By a judgment rendered on the 18th of March 2025 in the case BRD – Groupe Société Générale v. Romania (no 38798/13), the European Court of Human Rights (“ECtHR”) had the opportunity to specify the requirements of the judicial review of inspections that are conducted without obtaining an ex ante judicial authorisation. The findings of the ECtHR are of high interest for EU competition law, as inspections on business premises do not require the Commission to obtain a prior judicial authorisation, save where it is mandated by the national law of establishment of the undertaking subject to the inspection (Art. 20(7) of Regulation 1/2003). As it will be shown, the findings of the ECtHR are aligned with those of the Court of justice of the EU (“CJEU” or the “Court”) in Les Mousquetaires (C-682/20 P).
We know from the previous judgment of the ECtHR in the case Delta Pekárny (no. 97/11) that the absence of an ex ante judicial authorisation to conduct inspections does not violate per se the right to respect for home as guaranteed by Article 8 of the European Convention for Human Rights (“ECHR” or the “Convention”). Nevertheless, compliance with Article 8 ECHR requires that the absence of a prior judicial authorisation must be balanced by an effective ex post facto judicial review.
In Groupe Société Générale, the applicant argued that such an effective review lacked for two reasons: (i) Romanian law does not provide for a specific avenue to challenge the decisions taken during inspections, and (ii) the Romanian courts did not adequately examine its complaints. The ECtHR rejected these arguments and found no violation of Article 8 of the Convention.

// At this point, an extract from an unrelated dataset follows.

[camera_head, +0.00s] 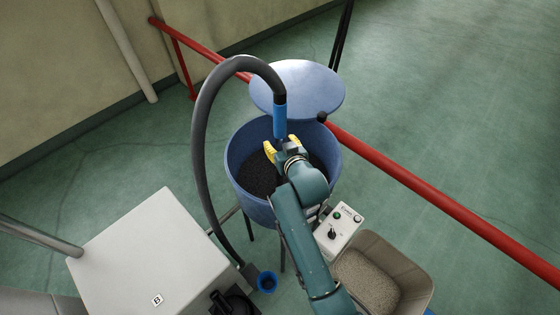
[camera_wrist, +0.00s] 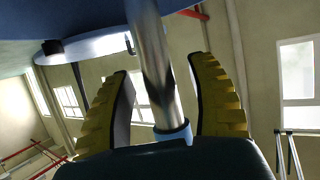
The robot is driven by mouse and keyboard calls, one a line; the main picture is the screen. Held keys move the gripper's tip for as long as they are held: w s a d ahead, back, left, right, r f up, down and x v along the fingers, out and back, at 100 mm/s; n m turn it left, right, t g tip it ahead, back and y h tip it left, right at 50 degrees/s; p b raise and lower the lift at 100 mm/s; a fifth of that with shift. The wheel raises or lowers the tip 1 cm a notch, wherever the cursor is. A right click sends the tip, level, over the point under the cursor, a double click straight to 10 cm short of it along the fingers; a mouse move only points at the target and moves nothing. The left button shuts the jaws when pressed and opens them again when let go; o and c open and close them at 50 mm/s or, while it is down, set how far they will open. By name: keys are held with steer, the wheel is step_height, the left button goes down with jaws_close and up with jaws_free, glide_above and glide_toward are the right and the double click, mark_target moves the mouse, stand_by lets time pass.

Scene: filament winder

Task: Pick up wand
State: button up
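The wand (camera_head: 280,121) has a blue upper sleeve joined to a thick dark hose. It stands roughly upright over the blue bin (camera_head: 240,183); its lower part is hidden behind my gripper in the head view. My gripper (camera_head: 281,147) is at the wand just below the blue sleeve, above the bin's dark granules. In the wrist view, the wand's shiny metal tube (camera_wrist: 155,65) runs between my gripper's (camera_wrist: 163,100) yellow, dark-padded fingers. A gap shows on both sides of the tube, so the gripper is open around it.
A round blue lid (camera_head: 298,88) is behind the bin. The dark hose (camera_head: 201,140) arches left and down. A control box (camera_head: 340,230) and a tub of pale granules (camera_head: 425,290) stand front right. A white cabinet (camera_head: 140,250) is at left; a red rail (camera_head: 430,195) runs right.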

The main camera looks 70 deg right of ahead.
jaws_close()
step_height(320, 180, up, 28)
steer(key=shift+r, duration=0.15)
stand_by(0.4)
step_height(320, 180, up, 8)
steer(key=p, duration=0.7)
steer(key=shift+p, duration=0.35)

On the first leg, the ECtHR noted that, under the Romanian competition proceedings law, it is possible to contest the validity of the inspection decisions at the end of the investigation (§112). In addition, under the Romanian general administrative proceedings law, it is possible to challenge any administrative decisions (§112). The latter remedy is open to inspection decisions, enabling the applicant to obtain a judicial review before the end of the investigation – and the applicant made use of this avenue to challenge the legality of the inspection immediately after it occurred (§113). The ECtHR concluded that the absence of a specific avenue to challenge the inspection decision does not violate Article 8 of the Convention, as the remedy provided for by the general administrative proceedings law may be sufficient to obtain an effective judicial review (§116). In short, the ECtHR does not adopt a formalist approach; what really matters is the existence of an avenue, irrespective of whether it is specific (or not) to competition proceedings.

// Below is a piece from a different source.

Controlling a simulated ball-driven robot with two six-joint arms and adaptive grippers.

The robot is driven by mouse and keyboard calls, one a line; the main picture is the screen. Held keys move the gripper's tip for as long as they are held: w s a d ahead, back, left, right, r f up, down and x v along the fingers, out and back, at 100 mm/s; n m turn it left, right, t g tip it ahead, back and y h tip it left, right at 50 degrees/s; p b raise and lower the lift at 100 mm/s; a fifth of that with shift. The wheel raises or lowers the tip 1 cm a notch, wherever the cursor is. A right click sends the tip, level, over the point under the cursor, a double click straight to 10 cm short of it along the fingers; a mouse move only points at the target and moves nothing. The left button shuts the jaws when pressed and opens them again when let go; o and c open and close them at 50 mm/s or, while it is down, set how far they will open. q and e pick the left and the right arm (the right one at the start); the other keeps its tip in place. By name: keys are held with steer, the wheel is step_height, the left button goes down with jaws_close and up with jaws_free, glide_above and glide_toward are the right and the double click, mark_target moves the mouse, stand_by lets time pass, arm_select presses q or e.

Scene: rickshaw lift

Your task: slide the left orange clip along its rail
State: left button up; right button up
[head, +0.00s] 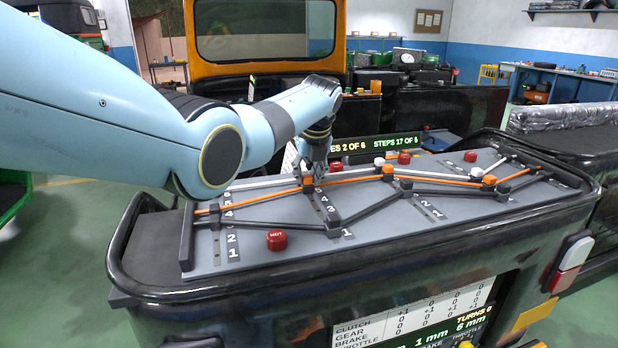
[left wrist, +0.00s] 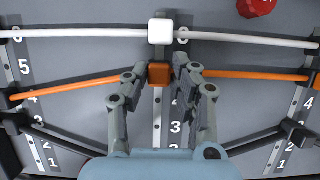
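The left orange clip (head: 307,182) is a small orange block on the left slotted, numbered rail (head: 325,207) of the grey panel. An orange rod runs out from it to both sides. In the left wrist view the clip (left wrist: 159,75) sits between the fingertips of my left gripper (left wrist: 160,68), just below a white clip (left wrist: 160,31). The two fingers stand apart on either side of the orange clip, and narrow gaps seem to show beside it. In the head view my left gripper (head: 317,172) comes down onto the clip from above and hides part of it. My right gripper is not in view.
More orange clips (head: 489,181) and white clips (head: 379,161) sit on rails to the right. Black linkage bars (head: 372,208) cross the panel. A red knob (head: 277,240) stands in front, with other red knobs behind. A raised black rim (head: 400,262) surrounds the panel.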

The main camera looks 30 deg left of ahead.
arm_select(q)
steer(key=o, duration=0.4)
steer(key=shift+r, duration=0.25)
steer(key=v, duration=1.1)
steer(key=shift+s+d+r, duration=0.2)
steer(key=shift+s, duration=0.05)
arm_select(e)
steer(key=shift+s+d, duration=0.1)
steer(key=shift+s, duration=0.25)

On the second leg, the ECtHR insists on the scope of the review made by national courts. The review of the legal basis is not sufficient; it must also encompass an assessment of the scope and proportionality of the inspection (§114). To find that the judicial review made by the Romanian court was sufficient, the ECtHR noted three elements (§114). First, the national court examined the file of the competition authority to verify the existence of suspicions that documents could be found on the premises inspected. Second, it assessed the choice of the inspection among the different investigation powers and concluded that it was appropriate in view of the severity of the alleged breach of competition law. Third, the national court, while reviewing the proportionality, noted that the applicant did not substantiate any damage resulting from the inspection. All in all, the findings of the ECtHR in Société Générale are in line with Delta Pekárny: the case law is consistent in that regard.
From an EU Law perspective, the findings of the ECtHR will probably not entail a deviation from the case law of the Court. Indeed, in Les Mousquetaires, the General court, confirmed by the Court, concluded that there were six remedies available to undertakings willing to challenge a decision relating to an inspection (see, para. 44 of the Court’s ruling and paras. 90-98 of the General Court’s judgement). For both the CJEU and the ECtHR, the absence of a specific avenue does not infringe per se the right for respect for home. As far as the level of scrutiny is concerned, it appears that the EU judicature is also aligned with the ECtHR. In Les Mousquetaires, the Court mentions Delta Pekárny and considers that the judicial review of decision taken in the context of an inspection shall be both in fact and in law and the remedy must be able to provide an appropriate redress to the applicant.